### [RECORDED DATA]
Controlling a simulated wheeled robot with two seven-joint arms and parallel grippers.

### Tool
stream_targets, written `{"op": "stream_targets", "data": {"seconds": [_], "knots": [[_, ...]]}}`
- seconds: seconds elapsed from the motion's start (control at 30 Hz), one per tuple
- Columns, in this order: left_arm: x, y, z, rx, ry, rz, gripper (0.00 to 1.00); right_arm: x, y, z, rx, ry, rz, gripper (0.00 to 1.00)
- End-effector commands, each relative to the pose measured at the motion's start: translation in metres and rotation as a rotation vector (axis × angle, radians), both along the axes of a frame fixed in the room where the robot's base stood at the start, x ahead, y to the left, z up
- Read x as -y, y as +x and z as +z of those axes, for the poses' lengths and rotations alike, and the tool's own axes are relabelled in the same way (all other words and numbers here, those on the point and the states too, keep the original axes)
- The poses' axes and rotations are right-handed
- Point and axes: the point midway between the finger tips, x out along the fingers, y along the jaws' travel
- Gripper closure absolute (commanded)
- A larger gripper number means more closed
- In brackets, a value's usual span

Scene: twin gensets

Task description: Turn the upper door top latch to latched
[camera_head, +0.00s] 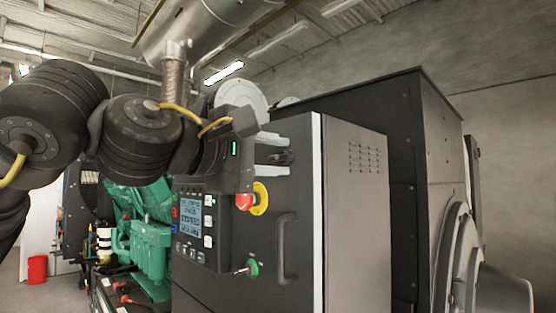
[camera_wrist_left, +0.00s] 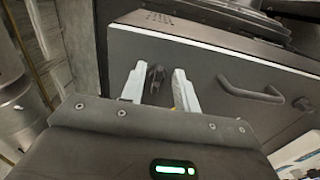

### [TASK OBJECTIVE]
Copy out the listing exactly as it stands, but not the pictures.

### [THE COMPLETED TASK]
Controlling a simulated wheeled robot with two seven-joint arms and parallel grippers.

### Tool
stream_targets, written `{"op": "stream_targets", "data": {"seconds": [_], "knots": [[_, ...]]}}`
- seconds: seconds elapsed from the motion's start (control at 30 Hz), one per tuple
- Columns, in this order: left_arm: x, y, z, rx, ry, rz, gripper (0.00 to 1.00); right_arm: x, y, z, rx, ry, rz, gripper (0.00 to 1.00)
- End-effector commands, each relative to the pose measured at the motion's start: translation in metres and rotation as a rotation vector (axis × angle, radians), both along the axes of a frame fixed in the room where the robot's base stood at the start, x ahead, y to the left, z up
- Read x as -y, y as +x and z as +z of those axes, for the poses' lengths and rotations alike, and the tool's own axes are relabelled in the same way (all other words and numbers here, those on the point and the states too, keep the original axes)
- The poses' axes and rotations are right-handed
- Point and axes: the point midway between the finger tips, x out along the fingers, y along the jaws' travel
- Gripper closure absolute (commanded)
- A larger gripper number means more closed
- In brackets, a value's usual span

Scene: twin gensets

Task description: Turn the upper door top latch to latched
[camera_head, +0.00s] 
[camera_wrist_left, +0.00s] 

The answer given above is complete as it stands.